Burundi violence
The African Union has launched an investigation into human rights abuses in Burundi Reuters/Mike Hutchings

The Burundian government has vowed to cooperate with an African Union (AU) investigation but has slammed the bloc's threat of sanctions.

The Peace and Security Council (PSC) of the AU has announced it is launching an in-depth investigation on human rights violations and other abuses against civilians. It is also considering imposing targeted sanctions against Burundians who contribute to the perpetuation of violence.

In a meeting in Addis Ababa, Ethiopia, the AU asked the African Commission on Human and People's Rights (ACHPR) to "take urgent action to conduct investigation on human rights abuses" in Burundi and submit a report to the PSC within 45 days.

More than 60 people have died since April, when thousands of opposition protesters took to the streets, leading to a failed coup d'etat on 13 May against President Pierre Nkurunziza, but authorities have since been waging a severe crackdown on dissidents.

Cooperating with the human rights investigation

Alain Nyamitwe, Burundi's foreign minister, said Burundi was ready to cooperate with the AU's investigation but added sanctions do not resolve conflicts but rather exacerbate them.

"If you look around in Africa, you will not find one single crisis which has been resolved through sanctions. Even South Sudan, I remember the [PSC] has been saying let us not rush into sanctions because this is a very fragile situation which might be exacerbated in case we go the route of sanctions," Nyamitwe told VoA.

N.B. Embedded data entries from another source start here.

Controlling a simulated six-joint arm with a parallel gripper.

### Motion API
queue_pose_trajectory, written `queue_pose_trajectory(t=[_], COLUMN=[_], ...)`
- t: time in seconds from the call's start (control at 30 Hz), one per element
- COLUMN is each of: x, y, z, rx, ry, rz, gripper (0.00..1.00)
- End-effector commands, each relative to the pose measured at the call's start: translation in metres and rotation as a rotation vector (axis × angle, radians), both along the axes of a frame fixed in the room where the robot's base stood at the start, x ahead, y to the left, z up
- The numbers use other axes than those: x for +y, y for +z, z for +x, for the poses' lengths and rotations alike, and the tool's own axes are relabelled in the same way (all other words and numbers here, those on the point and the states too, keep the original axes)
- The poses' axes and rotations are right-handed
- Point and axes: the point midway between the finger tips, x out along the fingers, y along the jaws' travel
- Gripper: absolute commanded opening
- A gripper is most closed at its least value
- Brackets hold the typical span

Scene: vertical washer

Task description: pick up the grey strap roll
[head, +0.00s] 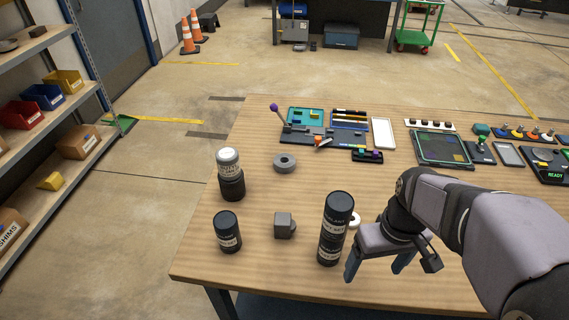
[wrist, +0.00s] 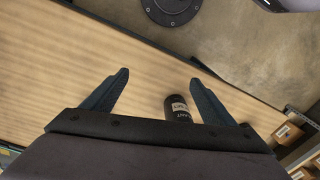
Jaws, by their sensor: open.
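A grey ring-shaped roll (head: 285,163), which looks like the grey strap roll, lies flat on the wooden table in the head view, left of the middle. It stands apart from the other things, behind a small grey block (head: 284,225). My gripper (head: 376,268) is open and empty near the table's front edge, right of a tall black canister (head: 335,228) and well to the right and front of the roll. In the wrist view, my open fingers (wrist: 158,78) point over the table edge, with a labelled black canister (wrist: 180,108) by the right finger. The roll does not show there.
A white-topped black canister (head: 230,174) and a short black canister (head: 228,232) stand at the left. A white round thing (head: 355,219) is partly hidden behind the tall canister. Trays and devices (head: 330,124) fill the table's back. Bare table (head: 325,175) lies right of the roll.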

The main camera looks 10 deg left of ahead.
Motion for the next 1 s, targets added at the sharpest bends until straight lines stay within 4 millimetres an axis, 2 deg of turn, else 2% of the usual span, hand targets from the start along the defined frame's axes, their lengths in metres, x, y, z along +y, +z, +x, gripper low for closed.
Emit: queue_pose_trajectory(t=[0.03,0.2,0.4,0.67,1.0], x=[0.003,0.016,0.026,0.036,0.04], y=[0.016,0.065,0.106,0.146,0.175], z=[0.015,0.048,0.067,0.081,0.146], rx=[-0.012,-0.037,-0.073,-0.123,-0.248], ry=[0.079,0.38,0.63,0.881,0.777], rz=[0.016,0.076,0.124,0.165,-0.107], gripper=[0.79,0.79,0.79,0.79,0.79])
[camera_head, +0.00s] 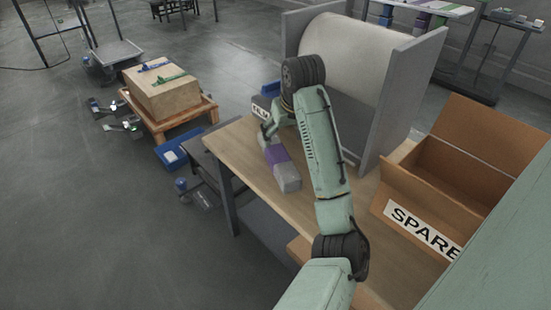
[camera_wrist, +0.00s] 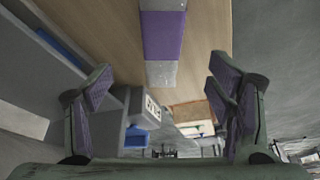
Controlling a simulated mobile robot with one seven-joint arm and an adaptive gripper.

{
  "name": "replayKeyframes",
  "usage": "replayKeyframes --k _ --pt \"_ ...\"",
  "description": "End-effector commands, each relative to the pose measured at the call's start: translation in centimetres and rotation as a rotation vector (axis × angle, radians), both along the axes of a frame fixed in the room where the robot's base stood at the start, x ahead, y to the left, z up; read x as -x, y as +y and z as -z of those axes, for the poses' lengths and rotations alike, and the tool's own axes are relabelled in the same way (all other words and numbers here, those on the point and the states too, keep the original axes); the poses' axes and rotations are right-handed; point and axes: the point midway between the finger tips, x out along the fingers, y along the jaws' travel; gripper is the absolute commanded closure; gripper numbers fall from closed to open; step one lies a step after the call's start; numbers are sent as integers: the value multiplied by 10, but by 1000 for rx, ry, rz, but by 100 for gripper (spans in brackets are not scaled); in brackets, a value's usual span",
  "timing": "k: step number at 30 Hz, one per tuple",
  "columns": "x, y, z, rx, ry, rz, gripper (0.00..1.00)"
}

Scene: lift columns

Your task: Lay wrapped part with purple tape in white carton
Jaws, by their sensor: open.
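The wrapped part with purple tape (camera_head: 287,177) is a long grey-white block with a purple band, lying on the wooden table. It also shows at the top of the wrist view (camera_wrist: 163,40). My gripper (camera_wrist: 160,88) is open and empty, its fingers spread wide. I cannot make out a clearly white carton. A pale grey box with a partly hidden label (camera_head: 260,103) stands beyond the table's far end; it seems to show in the wrist view (camera_wrist: 146,107).
An open brown carton marked SPARE (camera_head: 424,231) stands at the table's right. A large roll between grey panels (camera_head: 393,95) rises behind the table (camera_head: 237,148).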

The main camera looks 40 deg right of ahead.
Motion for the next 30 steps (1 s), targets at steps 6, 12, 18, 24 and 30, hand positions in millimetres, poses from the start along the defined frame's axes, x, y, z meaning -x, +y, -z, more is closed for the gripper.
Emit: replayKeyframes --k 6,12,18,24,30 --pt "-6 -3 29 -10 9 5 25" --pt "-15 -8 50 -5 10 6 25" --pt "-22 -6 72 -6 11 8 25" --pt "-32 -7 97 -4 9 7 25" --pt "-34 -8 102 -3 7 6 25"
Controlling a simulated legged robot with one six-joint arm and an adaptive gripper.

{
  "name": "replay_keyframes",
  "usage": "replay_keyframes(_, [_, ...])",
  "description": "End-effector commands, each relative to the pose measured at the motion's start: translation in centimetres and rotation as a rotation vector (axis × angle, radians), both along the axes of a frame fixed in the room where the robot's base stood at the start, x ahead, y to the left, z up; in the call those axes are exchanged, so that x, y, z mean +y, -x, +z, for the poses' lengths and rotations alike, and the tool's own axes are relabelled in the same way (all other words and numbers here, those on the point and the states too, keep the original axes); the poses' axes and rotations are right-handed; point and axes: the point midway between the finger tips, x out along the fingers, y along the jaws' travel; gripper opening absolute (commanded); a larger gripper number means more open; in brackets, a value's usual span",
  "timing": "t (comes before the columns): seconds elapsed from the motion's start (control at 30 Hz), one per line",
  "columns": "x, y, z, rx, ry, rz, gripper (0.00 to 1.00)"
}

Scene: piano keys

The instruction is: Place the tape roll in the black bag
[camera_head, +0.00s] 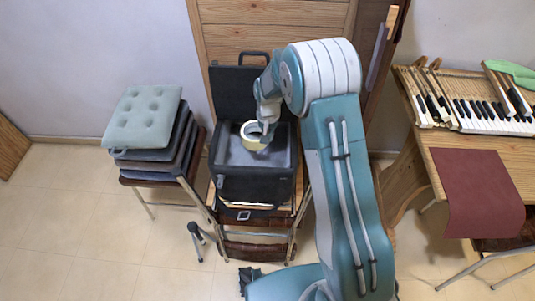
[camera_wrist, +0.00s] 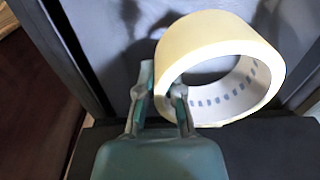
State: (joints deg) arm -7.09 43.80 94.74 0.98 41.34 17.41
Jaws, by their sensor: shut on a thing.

This comes two weeks after the European Union slapped sanctions on four Burundians accused of "undermining democracy".

Rejecting the claims that relationships between the embattled government and the rest of the AU bloc have been shattered, the minister said: "Let's always be sure about the news we disseminate. Avoid selling second-hand news. [We have] excellent relations with [the] AU."

The government added it had "never refused" to sign a memorandum of understanding with AU observers.

The PSC, meanwhile, urged the AU to accelerate and finalise contingency planning for a possible deployment of an African-led mission "to prevent violence".

'Colonising countries' behind the sanctions

Nyamitwe, whose brother Willy is Nkurunziza's adviser, also implied that the AU sanctions may have been dictated by external forces.

"There are efforts that have been carried out within the country (...) Now, they come with a hammer to impose a series of measures on Burundi, we are entitled to ask the question: does this decision really come from the [PSC], or elsewhere ? "

He told RFI: "In the light of the satisfied responses (to the sanctions) that came from some partners, one may reasonably ask whether this decision was not dictated or at least inspired, elsewhere."

The ruling CNDD-FDD party first raised the issue of external forces last week when, in a statement, party chairman Pascal Nyabenda accused "colonizing countries" of providing them with funding and weapons.

Belgium, the UK and the US expressed their support for the PSC's commitment in Burundi.

"We will do all we can to help implement (and) put an end to the violence," UK Special Envoy to the Great Lakes, Danae Dholakia, said in a tweet.